### SHORT PROBLEM:
Your task is to repeat all of the data exactly while excluding the pictures.

### DATA PROVIDED:
>> begin
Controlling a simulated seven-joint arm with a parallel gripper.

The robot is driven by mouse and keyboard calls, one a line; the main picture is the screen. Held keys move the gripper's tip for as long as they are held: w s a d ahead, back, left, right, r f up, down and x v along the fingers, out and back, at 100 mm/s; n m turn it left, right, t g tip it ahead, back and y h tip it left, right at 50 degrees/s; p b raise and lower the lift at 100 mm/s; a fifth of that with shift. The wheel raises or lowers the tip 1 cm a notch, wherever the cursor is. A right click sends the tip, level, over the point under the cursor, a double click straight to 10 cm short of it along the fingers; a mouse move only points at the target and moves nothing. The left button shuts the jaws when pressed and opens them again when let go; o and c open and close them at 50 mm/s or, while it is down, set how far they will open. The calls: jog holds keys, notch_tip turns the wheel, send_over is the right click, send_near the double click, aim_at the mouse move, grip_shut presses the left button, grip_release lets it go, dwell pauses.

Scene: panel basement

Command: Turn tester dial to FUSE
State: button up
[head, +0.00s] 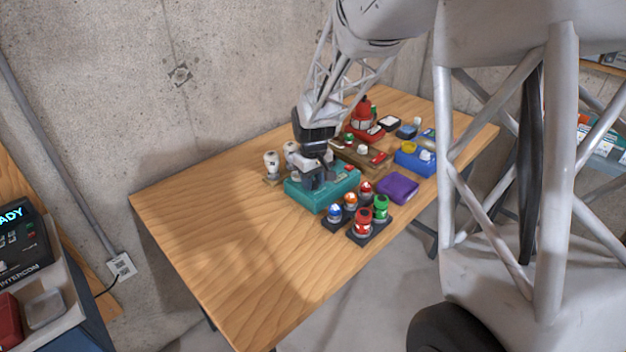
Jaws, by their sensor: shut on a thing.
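A teal box (325,196), which looks like the tester, sits on the wooden table in the head view. My gripper (316,184) points down at the top of the teal box, left of its middle. It is shut on something at the box's top, which looks like the dial. The fingers hide the dial, and its markings and setting cannot be read. A small red part (349,169) shows on the box's far right.
Several colored bottle-like items stand on dark trays in front, including a red one (363,223) and a green one (381,207). A purple box (398,188) and a blue box (412,161) lie to the right. White-topped items (271,164) stand left. The table's (215,225) left part is clear.
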>> end
### EXPECTED ANSWER:
Controlling a simulated seven-joint arm with a parallel gripper.

The robot is driven by mouse and keyboard calls, one a line; the main picture is the screen. Held keys move the gripper's tip for as long as they are held: w s a d ahead, back, left, right, r f up, down and x v along the fingers, out and back, at 100 mm/s; n m turn it left, right, t g tip it ahead, back and y h tip it left, right at 50 degrees/s; p b raise and lower the lift at 100 mm/s; a fifth of that with shift. The wheel raises or lowers the tip 1 cm a notch, wherever the cursor is. A right click sends the tip, level, over the point under the cursor, a double click straight to 10 cm short of it along the fingers; a mouse move only points at the target and moves nothing. The left button shuts the jaws when pressed and opens them again when let go; o and c open and close them at 50 mm/s or, while it is down, set how far they will open. The calls: jog holds keys, notch_tip turns the wheel, send_over is the right click, send_near the double click, aim_at the mouse move, grip_shut presses the left button, grip_release lets it go, dwell pauses.

Scene: panel basement

Command: Turn tester dial to FUSE
State: button up
[head, +0.00s] 
Jaws, by their sensor: shut on a thing.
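A teal box (325,196), which looks like the tester, sits on the wooden table in the head view. My gripper (316,184) points down at the top of the teal box, left of its middle. It is shut on something at the box's top, which looks like the dial. The fingers hide the dial, and its markings and setting cannot be read. A small red part (349,169) shows on the box's far right.
Several colored bottle-like items stand on dark trays in front, including a red one (363,223) and a green one (381,207). A purple box (398,188) and a blue box (412,161) lie to the right. White-topped items (271,164) stand left. The table's (215,225) left part is clear.

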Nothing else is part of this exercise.